**What is needed:** Output the line containing "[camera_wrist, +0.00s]" and each line after it through the end of the data, exactly as written, with pictures left out.

**Data section:**
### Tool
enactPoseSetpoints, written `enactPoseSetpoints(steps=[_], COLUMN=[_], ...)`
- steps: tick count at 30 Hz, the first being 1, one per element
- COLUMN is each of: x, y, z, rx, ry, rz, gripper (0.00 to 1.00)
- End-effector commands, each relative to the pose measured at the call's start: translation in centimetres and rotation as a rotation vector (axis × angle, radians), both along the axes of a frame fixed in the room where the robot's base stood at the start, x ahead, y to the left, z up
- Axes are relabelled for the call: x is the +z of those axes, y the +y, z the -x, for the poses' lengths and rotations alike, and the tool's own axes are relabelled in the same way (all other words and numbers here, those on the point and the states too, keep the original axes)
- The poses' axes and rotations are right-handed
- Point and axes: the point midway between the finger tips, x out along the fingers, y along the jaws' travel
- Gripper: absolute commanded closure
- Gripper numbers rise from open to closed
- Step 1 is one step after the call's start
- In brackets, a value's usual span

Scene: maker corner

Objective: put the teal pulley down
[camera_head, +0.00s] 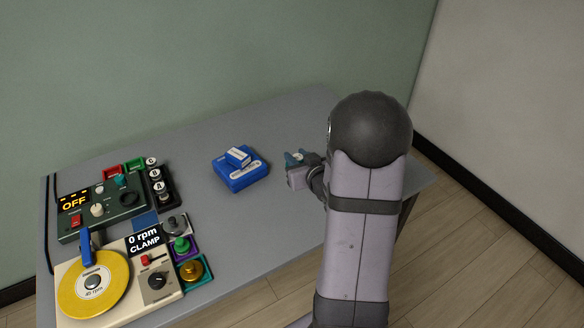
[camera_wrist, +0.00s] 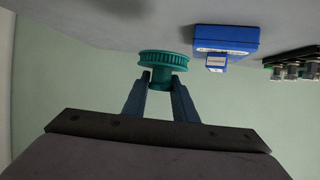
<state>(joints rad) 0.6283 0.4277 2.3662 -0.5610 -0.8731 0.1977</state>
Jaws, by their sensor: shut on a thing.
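The teal pulley (camera_wrist: 165,60) shows in the wrist view, with a wide toothed rim and a narrower hub. My gripper (camera_wrist: 163,82) is shut on the hub, one blue-grey finger on each side. The rim lies beyond the fingertips. In the head view my gripper (camera_head: 293,159) is over the right part of the grey table (camera_head: 225,120), right of the blue box. The pulley cannot be told clearly from the fingers there. Whether it touches the table cannot be told.
The blue box (camera_head: 240,176) with a small blue-and-white box (camera_head: 238,156) on it stands mid-table. At the left are a dark control box (camera_head: 85,221), a turntable with a yellow disc (camera_head: 93,284) and several small coloured trays. The table between the blue box and my gripper is clear.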

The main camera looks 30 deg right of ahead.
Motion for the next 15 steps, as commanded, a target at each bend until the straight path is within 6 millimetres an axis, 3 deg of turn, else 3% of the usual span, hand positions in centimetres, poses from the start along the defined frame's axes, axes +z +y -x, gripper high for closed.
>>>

**Written answer:**
[camera_wrist, +0.00s] 
<state>(joints rad) 0.6283 0.4277 2.3662 -0.5610 -0.8731 0.1977</state>
Jaws, by their sensor: shut on a thing.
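The teal pulley (camera_wrist: 165,60) shows in the wrist view, with a wide toothed rim and a narrower hub. My gripper (camera_wrist: 163,82) is shut on the hub, one blue-grey finger on each side. The rim lies beyond the fingertips. In the head view my gripper (camera_head: 293,159) is over the right part of the grey table (camera_head: 225,120), right of the blue box. The pulley cannot be told clearly from the fingers there. Whether it touches the table cannot be told.
The blue box (camera_head: 240,176) with a small blue-and-white box (camera_head: 238,156) on it stands mid-table. At the left are a dark control box (camera_head: 85,221), a turntable with a yellow disc (camera_head: 93,284) and several small coloured trays. The table between the blue box and my gripper is clear.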

The main camera looks 30 deg right of ahead.
Motion for the next 15 steps, as commanded, a target at each bend until the straight path is within 6 millimetres an axis, 3 deg of turn, else 3% of the usual span, hand positions in centimetres, poses from the start along the defined frame's axes, axes +z +y -x, gripper high for closed.
>>>

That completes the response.